# Dataset extract

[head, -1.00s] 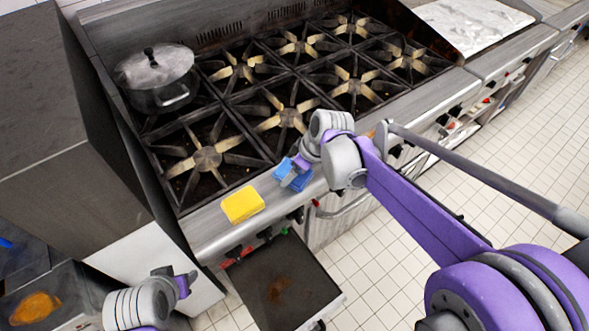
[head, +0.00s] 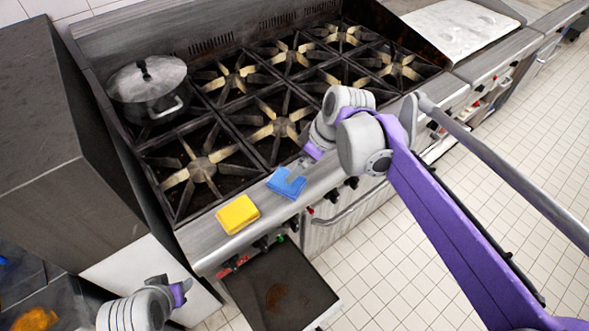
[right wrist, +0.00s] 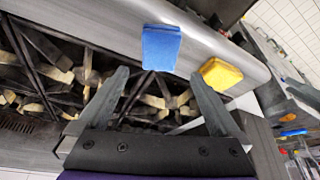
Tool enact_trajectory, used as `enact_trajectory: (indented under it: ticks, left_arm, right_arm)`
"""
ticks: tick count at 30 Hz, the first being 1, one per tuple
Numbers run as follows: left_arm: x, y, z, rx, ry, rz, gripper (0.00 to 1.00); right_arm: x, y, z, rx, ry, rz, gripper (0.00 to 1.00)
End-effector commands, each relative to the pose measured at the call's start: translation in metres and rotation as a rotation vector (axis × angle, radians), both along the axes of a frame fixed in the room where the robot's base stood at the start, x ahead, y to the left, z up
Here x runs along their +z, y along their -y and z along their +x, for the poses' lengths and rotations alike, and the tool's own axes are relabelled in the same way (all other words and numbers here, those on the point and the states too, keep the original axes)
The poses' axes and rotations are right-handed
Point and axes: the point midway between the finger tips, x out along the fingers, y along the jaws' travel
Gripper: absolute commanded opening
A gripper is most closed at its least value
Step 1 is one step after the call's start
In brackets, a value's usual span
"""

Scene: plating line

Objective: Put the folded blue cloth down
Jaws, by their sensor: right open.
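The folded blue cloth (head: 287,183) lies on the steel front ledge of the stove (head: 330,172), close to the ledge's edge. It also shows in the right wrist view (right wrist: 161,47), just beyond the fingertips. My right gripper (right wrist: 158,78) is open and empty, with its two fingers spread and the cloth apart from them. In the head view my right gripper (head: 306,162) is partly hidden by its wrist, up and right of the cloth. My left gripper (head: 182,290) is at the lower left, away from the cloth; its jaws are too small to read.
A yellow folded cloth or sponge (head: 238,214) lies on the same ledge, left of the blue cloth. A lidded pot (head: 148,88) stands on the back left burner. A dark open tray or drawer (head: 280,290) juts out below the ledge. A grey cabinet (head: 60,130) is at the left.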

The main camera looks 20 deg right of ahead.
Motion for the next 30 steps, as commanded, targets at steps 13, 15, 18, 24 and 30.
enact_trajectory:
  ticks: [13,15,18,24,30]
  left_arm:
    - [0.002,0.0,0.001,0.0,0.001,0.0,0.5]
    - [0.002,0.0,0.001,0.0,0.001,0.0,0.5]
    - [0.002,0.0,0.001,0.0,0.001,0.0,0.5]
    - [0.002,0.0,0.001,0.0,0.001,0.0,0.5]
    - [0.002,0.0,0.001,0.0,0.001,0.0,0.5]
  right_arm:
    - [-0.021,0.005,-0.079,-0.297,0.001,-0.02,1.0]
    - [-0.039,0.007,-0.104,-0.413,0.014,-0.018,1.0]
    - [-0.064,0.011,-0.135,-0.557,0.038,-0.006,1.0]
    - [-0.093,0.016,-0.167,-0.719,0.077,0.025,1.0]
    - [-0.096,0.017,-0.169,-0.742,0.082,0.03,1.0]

# Task to complete
Each line containing "start" counts once; state the total number of such lines and nothing else.

# The result
2